More Tariffs, More Problems

USD: Trump decides to tax US consumers further

Yesterday saw the trade war between the US and China escalate further as the Trump administration clarified its intent to raise tariffs on $200bn of Chinese exports to the US from 10% to 25%. These tariff increases will go live on Friday despite trade talks between the two countries continuing today in Washington.

As a reminder, especially given the conversation around trade and tariffs that are part of every Brexit conversation, a tariff is a border tax on the buyer, not the seller—tariffs make it more expensive for a buyer to import a good into the country. The specific mechanism within these current plans is that the US importer must pay the tariff to US Customs before the goods are released to the importer at the border. Despite what the President may say this is a tax on US consumers, not Chinese manufacturers.

The goods affected are numerous – the appendix to the document that outlines the tariff increase is itself 186 pages long – but the increases taxes are focused on food, building materials, chemicals, tires, wood/paper, fabrics, glass, steel and other metals, engine parts, TVs and monitors and measuring instruments. EU importers of these goods may be able to extract some discounts from both Chinese exporters and US importers in the coming months should the trade tensions continue.

The currency reaction has been exactly as expected; the yen and US dollar strengthening and emerging market/trade-focused currencies pushing lower.
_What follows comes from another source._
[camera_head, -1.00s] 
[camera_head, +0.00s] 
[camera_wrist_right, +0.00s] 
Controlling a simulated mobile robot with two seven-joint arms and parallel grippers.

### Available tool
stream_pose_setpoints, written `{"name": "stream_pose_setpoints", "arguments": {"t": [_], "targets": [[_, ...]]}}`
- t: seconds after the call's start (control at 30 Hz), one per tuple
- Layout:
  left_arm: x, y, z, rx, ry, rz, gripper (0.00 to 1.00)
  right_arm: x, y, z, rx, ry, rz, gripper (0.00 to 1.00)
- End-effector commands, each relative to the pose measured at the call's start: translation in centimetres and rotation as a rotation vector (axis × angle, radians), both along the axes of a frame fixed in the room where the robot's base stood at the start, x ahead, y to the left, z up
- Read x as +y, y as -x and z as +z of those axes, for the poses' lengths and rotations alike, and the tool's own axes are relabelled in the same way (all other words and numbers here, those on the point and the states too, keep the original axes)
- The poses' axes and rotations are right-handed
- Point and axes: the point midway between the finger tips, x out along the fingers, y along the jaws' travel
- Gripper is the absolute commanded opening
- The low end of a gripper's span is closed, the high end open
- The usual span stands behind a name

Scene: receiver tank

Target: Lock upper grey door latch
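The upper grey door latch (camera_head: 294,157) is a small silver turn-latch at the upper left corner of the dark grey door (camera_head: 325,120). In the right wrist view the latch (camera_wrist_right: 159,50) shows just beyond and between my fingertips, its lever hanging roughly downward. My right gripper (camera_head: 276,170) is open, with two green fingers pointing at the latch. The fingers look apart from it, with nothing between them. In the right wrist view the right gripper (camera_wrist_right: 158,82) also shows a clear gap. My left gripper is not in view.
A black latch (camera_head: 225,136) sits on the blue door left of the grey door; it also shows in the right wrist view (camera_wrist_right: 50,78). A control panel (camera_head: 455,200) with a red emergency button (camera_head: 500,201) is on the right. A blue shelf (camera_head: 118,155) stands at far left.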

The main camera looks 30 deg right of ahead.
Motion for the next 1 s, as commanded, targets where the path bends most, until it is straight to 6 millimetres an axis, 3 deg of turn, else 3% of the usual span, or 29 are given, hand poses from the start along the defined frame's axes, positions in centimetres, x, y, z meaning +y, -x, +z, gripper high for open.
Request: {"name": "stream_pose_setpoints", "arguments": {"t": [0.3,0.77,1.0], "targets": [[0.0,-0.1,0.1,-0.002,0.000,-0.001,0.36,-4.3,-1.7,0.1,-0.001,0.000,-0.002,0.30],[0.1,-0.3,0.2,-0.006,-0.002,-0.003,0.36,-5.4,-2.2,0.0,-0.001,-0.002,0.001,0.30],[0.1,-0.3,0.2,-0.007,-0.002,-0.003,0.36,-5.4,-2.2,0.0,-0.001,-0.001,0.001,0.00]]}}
Only an announcement reversing the tariffs or a deal that prevents the need for their enforcement will see this risk-off trend reverse in the short term

GBP: Still not the end of May

Sterling was unmoved yesterday by further discussions around the future of the Prime Minister. Rumours had been that she could be ready to submit a timetable for her leaving Downing St yesterday. Her spokesperson had other ideas and announced that “She is here to deliver Brexit in phase one and then she will make way for phase two.” No help there then.
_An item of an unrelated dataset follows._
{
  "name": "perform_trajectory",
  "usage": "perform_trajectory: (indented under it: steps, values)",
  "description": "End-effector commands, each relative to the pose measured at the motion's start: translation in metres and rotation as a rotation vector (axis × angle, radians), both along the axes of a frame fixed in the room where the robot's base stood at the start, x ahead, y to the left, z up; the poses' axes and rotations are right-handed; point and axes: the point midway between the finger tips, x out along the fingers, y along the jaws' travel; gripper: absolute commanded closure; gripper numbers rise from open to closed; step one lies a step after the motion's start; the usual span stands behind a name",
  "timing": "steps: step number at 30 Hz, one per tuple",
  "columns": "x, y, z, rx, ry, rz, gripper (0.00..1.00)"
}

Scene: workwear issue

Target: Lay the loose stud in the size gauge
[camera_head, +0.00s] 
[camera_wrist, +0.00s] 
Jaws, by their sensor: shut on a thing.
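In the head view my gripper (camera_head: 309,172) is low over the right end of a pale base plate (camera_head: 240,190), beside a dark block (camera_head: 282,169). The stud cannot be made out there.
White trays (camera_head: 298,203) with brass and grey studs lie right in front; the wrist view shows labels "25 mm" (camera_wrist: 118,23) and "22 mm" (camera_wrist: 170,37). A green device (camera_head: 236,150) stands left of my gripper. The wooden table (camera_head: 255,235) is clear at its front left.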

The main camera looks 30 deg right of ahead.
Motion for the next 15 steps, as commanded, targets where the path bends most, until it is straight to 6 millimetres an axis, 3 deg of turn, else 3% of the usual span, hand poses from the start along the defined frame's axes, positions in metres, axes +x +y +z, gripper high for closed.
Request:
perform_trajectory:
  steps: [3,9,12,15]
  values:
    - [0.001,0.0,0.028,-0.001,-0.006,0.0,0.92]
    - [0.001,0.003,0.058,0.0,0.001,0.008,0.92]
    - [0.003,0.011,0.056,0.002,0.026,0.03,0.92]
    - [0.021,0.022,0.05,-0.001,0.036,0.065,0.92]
As we mentioned yesterday, our expectation for sterling remains that things trade largely within the ranges that they find themselves in now until the picture around the European elections becomes more clear. The UK and the wider EU go to the polls in a fortnight’s time.

AUD: A lack of faith

The wash over from the Reserve Bank of Australia’s decision to hold interest rates on Tuesday and the Reserve Bank of New Zealand to cut rates yesterday has been for the market to only increase its bets that the RBA will end up following the RBNZ in cutting interest rates. The AUD is now weaker than it was before Tuesday’s announcement and until the market gets a pronouncement that it is more inclined to believe, both on rates and the economic performance of the Australian economy, then we expect the AUD to be pressured ever lower.